BEGIN DATA PROVIDED

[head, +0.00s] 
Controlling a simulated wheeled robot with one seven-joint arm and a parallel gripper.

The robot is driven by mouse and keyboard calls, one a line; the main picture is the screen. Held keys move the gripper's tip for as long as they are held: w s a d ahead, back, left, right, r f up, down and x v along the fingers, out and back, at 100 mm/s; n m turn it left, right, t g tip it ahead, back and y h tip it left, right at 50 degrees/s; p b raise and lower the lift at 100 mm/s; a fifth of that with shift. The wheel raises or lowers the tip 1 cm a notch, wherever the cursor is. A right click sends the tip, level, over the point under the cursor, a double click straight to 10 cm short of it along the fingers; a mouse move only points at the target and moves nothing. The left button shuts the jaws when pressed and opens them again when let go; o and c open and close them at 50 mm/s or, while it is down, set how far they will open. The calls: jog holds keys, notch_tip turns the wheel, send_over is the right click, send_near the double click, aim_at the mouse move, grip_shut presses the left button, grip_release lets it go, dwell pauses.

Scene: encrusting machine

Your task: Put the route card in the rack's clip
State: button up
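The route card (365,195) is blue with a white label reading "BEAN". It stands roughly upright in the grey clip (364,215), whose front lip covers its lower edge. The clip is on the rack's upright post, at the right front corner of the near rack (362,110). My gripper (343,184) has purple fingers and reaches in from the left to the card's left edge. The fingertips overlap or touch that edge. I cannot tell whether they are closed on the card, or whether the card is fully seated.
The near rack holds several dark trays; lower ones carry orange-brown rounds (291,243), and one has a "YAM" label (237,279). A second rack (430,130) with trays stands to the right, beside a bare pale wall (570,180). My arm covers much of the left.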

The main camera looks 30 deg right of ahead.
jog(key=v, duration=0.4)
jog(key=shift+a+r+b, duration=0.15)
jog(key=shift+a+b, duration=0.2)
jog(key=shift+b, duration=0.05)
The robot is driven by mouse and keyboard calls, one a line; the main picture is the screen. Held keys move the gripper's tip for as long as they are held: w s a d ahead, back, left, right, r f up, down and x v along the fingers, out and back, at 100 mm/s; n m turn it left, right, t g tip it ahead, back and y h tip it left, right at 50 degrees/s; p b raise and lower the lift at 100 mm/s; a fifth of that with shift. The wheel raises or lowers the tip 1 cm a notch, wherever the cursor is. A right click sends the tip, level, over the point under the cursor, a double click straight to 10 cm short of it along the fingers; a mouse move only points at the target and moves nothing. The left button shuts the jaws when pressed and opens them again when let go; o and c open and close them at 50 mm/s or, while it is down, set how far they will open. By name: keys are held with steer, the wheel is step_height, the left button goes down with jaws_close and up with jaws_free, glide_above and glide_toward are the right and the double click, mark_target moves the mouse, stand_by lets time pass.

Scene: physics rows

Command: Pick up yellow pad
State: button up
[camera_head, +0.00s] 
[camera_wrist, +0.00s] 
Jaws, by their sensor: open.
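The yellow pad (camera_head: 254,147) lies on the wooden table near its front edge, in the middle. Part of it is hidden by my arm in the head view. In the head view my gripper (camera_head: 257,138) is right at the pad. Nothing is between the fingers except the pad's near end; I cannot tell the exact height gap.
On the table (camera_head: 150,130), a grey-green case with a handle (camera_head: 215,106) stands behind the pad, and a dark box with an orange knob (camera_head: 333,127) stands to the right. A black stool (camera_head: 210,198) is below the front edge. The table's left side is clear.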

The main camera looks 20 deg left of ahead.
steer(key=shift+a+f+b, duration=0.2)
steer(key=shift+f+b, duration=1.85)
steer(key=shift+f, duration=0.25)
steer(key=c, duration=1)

END DATA PROVIDED

TASK TO CARRY OUT: Return nothing but the lines from the first line of the listing through the line with "Controlling a simulated", please, keeping every one of them unchanged.

RESPONSE:
[head, +0.00s] 
Controlling a simulated wheeled robot with one seven-joint arm and a parallel gripper.

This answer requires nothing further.